A less charitable answer would be that many liberals are obsessed with issues where they want the national government to override local and states decisions made via the democratic process. Examples of that would be the endless attempts to outlaw religious statues and displays on public property. By contrast, issues in which the federal government intervenes to stop things that liberals want, such as legalized marijuana, get vastly less attention.

That’s only true on certain issues. On others, they are happy to let the feds have the power. Case in point: legalized marijuana use. Despite a couple of states voting to legalize recreational use last night, it remains a federal crime. This has caused some amount of conflict in California as I recall. But so far, I have failed to notice the outcry from the right on this issue. This is one reason I’m highly skeptical whenever I hear someone make a case for states’ rights.

I’m OK with that in theory. Only problem is, where I live the local government is filled with idiots. The sort of people one typically finds in homeowners’ associations. So I’m also OK with a certain amount of oversight by the feds.

As i see it if your local government is filled with idiots, then more state power would in fact make them more accountable and less likely to stay in office as they could no longer blame “Washington” for the problems in their area when dumb decisions/spending is made.

People who say that they want things pushed down to the lowest level of government have never dealt with the local government.

Tiebout competition keeps localities from raising taxes enough to fund the amount of government desired by liberals. Since the federal government has very little competition it is free to tax at much higher rates than localities. For this reason only the federal government is able to be big enough to suit liberal preferences.

I agree with the theory. In practice, local and state government are less accountable and are more likely to include crazy people. Many voters barely know who their congressperson is. Almost nobody knows who their state representative and senator are.

I’m of the belief that whenever possible, the more local the responsibility lies, the better the population will be served. I’ve seen no proof that since the fed raised the dept of ed to a cabinet position, our education is better.

Do you know what the Department of Education does?

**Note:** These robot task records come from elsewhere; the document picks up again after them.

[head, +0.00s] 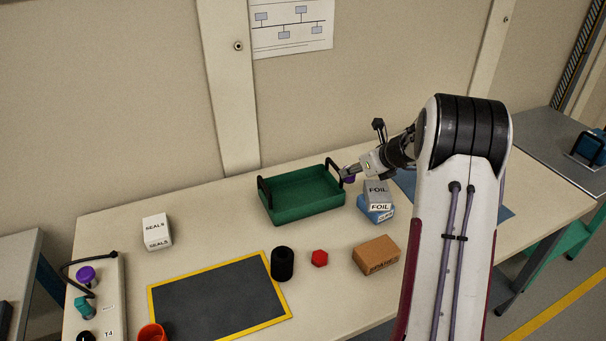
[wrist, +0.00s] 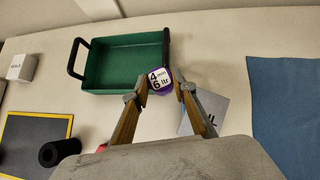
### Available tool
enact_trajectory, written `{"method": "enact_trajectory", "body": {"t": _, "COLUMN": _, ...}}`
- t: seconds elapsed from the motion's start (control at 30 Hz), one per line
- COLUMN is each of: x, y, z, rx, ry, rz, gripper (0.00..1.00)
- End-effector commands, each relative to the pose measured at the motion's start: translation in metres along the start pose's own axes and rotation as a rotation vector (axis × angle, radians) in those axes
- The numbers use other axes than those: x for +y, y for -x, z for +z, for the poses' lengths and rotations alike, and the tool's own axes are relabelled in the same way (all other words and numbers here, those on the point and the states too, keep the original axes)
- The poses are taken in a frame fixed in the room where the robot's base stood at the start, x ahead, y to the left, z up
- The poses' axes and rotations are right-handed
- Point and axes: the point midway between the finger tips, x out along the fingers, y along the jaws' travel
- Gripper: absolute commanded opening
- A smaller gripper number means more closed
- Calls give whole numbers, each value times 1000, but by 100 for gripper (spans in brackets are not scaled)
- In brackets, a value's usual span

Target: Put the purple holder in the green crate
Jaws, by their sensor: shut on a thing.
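The purple holder (wrist: 161,81) has a white top with printed text and is between my gripper's fingertips in the wrist view. My gripper (wrist: 162,89) is shut on it. In the head view a bit of the purple holder (head: 349,179) shows below my gripper (head: 347,172), mostly hidden by it. The green crate (head: 301,210), with black handles at both ends, stands just left of the holder. In the wrist view the crate (wrist: 112,90) is left of the fingertips, its right handle close to the holder. I cannot tell how high the holder is above the table.
A brown box (head: 377,255), red hexagonal piece (head: 319,258) and black cylinder (head: 282,264) stand in front. A dark yellow-edged mat (head: 220,304) and white SEALS box (head: 157,231) lie left.

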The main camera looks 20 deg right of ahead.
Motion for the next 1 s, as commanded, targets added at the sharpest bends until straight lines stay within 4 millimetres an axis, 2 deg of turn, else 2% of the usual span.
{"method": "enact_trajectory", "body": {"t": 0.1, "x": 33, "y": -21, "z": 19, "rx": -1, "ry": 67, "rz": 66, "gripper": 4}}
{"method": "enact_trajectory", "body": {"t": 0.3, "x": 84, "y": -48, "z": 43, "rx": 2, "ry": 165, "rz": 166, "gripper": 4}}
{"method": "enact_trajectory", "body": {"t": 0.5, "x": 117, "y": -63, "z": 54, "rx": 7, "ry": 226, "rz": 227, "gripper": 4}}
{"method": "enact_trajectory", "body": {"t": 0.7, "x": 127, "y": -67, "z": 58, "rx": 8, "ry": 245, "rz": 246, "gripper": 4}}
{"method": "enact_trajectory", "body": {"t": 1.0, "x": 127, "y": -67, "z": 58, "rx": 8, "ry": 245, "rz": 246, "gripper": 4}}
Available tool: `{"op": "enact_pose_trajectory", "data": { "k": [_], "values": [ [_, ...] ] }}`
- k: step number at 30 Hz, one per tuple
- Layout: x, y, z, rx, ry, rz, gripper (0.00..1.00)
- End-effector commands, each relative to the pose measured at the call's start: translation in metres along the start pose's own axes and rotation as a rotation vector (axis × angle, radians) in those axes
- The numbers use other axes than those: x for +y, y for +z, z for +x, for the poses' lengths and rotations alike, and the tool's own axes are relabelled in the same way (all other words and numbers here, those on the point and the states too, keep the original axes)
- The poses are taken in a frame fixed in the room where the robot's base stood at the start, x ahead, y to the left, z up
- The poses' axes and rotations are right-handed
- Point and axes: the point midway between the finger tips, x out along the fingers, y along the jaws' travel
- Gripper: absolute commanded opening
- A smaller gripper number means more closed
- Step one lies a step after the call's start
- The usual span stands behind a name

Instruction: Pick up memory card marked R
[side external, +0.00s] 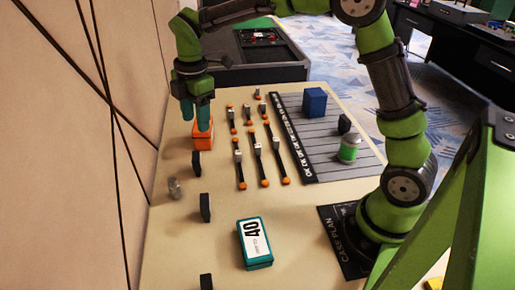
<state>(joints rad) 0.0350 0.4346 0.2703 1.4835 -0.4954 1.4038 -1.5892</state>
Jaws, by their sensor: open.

Represent the teachers union

I’ll take that as a no, then.

Speaking as a liberal, I have no generalized opinion about the size of government. I want it to be able to do what I think it should do. Other than that, I don’t care whether it’s short, tall, grande, or venti.

Pretentious elite! :wink:

I’ll bet you don’t believe that with regard to health insurance regulation.

I don’t have an ideological position on local vs centralized, simply a pragmatic one. Generally things undertaken by the Federal government are done better: the federal highway system is better than state maintained roads which are better than local roads. Same with parks: few states have parks that can compare with the national Parks. It’s be had to argue that our centralized military would be better if it were a collection of state militias, or that a state could have put a man on the moon. We saw the results of what happened when states were left with the responsibility of protecting civil rights and it wasn’t pretty. I’d rather see a uniform set of traffic laws than a hodgepodge of local ones, but that is getting better with the threat of withholding Federal highway funding.

Most local school systems are a joke, state college systems are better, and universities that receive federal research funding are world class.

The FBI crime labs (despite recent scandals) are generally better than state and local labs.

But I would like to see local govts able to give people more rights. Problem is that rights often conflict; e.g., the right to employ who you want vs the right to not be discriminated because of your race.

No, you don’t understand that. Conservatives (where conservative=Republican) haven’t toed the small government line in years and years. Look at our recent national* election as the epitome of the differences between conservative and liberal: there was limited significant difference between either candidate.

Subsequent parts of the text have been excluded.